(SUPPLIED INFORMATION):
╭──

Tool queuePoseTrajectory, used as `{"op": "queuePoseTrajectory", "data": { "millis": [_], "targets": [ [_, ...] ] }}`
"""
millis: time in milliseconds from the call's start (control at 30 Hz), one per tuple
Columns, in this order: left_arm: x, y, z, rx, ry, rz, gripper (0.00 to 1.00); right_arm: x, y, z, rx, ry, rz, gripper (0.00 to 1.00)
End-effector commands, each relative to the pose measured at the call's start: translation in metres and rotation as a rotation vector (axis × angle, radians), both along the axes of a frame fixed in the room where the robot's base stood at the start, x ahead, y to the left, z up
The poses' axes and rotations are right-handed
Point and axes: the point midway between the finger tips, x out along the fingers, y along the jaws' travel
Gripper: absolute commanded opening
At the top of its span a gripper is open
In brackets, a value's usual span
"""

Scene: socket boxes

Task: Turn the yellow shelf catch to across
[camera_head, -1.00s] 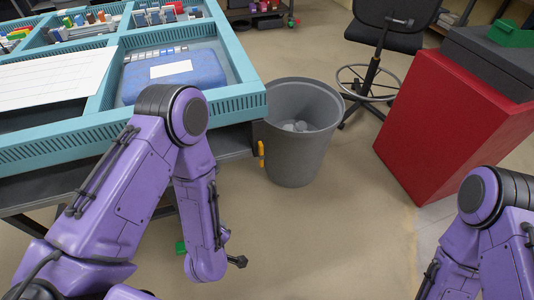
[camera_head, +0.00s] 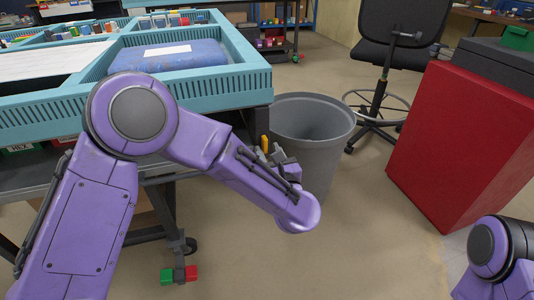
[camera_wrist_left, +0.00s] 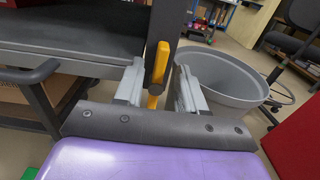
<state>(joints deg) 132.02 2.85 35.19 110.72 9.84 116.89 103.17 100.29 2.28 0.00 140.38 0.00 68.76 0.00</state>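The yellow shelf catch (camera_head: 265,144) is at the right corner post of the workbench, beside the grey bin. In the left wrist view the catch (camera_wrist_left: 158,66) is a thick yellow bar, close to upright and slightly tilted, with a smaller yellow part below it. My left gripper (camera_wrist_left: 158,90) is open, its two grey fingers on either side of the catch in the picture. Gaps show between the bar and both fingers; I cannot tell how deep the catch sits between them. In the head view the left gripper (camera_head: 278,158) is partly hidden by its forearm. My right gripper is out of view.
The workbench (camera_head: 190,82) has a blue tray top and a dark shelf below. The grey bin (camera_head: 325,150) stands close to the right of the catch. A red cabinet (camera_head: 460,140) and a black chair (camera_head: 390,45) are farther right. Red and green pedals (camera_head: 180,274) are near the floor.

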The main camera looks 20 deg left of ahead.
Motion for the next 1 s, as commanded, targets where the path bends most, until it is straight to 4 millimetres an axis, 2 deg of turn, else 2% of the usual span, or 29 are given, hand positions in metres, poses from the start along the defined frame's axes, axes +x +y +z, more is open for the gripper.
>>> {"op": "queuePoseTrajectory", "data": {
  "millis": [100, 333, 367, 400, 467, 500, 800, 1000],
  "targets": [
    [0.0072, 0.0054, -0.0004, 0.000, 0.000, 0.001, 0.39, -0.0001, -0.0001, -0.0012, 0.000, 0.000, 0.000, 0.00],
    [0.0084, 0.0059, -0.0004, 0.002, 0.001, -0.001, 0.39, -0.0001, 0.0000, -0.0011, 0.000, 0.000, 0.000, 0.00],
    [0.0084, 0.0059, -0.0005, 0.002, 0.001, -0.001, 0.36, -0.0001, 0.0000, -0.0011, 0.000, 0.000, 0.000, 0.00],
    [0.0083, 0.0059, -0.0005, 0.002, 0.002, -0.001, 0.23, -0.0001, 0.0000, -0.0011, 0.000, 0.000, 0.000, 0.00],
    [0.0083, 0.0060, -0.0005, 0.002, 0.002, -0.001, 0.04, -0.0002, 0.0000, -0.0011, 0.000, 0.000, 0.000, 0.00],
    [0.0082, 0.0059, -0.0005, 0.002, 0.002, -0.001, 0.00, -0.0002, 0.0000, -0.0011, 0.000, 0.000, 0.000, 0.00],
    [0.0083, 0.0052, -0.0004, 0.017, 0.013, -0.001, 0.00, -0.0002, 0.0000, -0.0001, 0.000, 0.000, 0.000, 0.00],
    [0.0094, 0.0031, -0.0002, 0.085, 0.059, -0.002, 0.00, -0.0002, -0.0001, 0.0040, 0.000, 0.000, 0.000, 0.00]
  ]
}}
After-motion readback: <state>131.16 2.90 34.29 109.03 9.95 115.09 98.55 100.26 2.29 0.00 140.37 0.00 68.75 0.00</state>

╰──

(TASK DIRECTIONS):
Every line of the material is to be quoted exactly, with no pictures carried over.

(TASK SOLUTION):
Tool queuePoseTrajectory, used as `{"op": "queuePoseTrajectory", "data": { "millis": [_], "targets": [ [_, ...] ] }}`
"""
millis: time in milliseconds from the call's start (control at 30 Hz), one per tuple
Columns, in this order: left_arm: x, y, z, rx, ry, rz, gripper (0.00 to 1.00); right_arm: x, y, z, rx, ry, rz, gripper (0.00 to 1.00)
End-effector commands, each relative to the pose measured at the call's start: translation in metres and rotation as a rotation vector (axis × angle, radians), both along the axes of a frame fixed in the room where the robot's base stood at the start, x ahead, y to the left, z up
The poses' axes and rotations are right-handed
Point and axes: the point midway between the finger tips, x out along the fingers, y along the jaws' travel
Gripper: absolute commanded opening
At the top of its span a gripper is open
In brackets, a value's usual span
"""

Scene: socket boxes

Task: Turn the yellow shelf catch to across
[camera_head, -1.00s] 
[camera_head, +0.00s] 
[camera_wrist_left, +0.00s] 
<state>(joints deg) 132.02 2.85 35.19 110.72 9.84 116.89 103.17 100.29 2.28 0.00 140.38 0.00 68.76 0.00</state>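The yellow shelf catch (camera_head: 265,144) is at the right corner post of the workbench, beside the grey bin. In the left wrist view the catch (camera_wrist_left: 158,66) is a thick yellow bar, close to upright and slightly tilted, with a smaller yellow part below it. My left gripper (camera_wrist_left: 158,90) is open, its two grey fingers on either side of the catch in the picture. Gaps show between the bar and both fingers; I cannot tell how deep the catch sits between them. In the head view the left gripper (camera_head: 278,158) is partly hidden by its forearm. My right gripper is out of view.
The workbench (camera_head: 190,82) has a blue tray top and a dark shelf below. The grey bin (camera_head: 325,150) stands close to the right of the catch. A red cabinet (camera_head: 460,140) and a black chair (camera_head: 390,45) are farther right. Red and green pedals (camera_head: 180,274) are near the floor.

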The main camera looks 20 deg left of ahead.
Motion for the next 1 s, as commanded, targets where the path bends most, until it is straight to 4 millimetres an axis, 2 deg of turn, else 2% of the usual span, or 29 are given, hand positions in metres, poses from the start along the defined frame's axes, axes +x +y +z, more is open for the gripper.
>>> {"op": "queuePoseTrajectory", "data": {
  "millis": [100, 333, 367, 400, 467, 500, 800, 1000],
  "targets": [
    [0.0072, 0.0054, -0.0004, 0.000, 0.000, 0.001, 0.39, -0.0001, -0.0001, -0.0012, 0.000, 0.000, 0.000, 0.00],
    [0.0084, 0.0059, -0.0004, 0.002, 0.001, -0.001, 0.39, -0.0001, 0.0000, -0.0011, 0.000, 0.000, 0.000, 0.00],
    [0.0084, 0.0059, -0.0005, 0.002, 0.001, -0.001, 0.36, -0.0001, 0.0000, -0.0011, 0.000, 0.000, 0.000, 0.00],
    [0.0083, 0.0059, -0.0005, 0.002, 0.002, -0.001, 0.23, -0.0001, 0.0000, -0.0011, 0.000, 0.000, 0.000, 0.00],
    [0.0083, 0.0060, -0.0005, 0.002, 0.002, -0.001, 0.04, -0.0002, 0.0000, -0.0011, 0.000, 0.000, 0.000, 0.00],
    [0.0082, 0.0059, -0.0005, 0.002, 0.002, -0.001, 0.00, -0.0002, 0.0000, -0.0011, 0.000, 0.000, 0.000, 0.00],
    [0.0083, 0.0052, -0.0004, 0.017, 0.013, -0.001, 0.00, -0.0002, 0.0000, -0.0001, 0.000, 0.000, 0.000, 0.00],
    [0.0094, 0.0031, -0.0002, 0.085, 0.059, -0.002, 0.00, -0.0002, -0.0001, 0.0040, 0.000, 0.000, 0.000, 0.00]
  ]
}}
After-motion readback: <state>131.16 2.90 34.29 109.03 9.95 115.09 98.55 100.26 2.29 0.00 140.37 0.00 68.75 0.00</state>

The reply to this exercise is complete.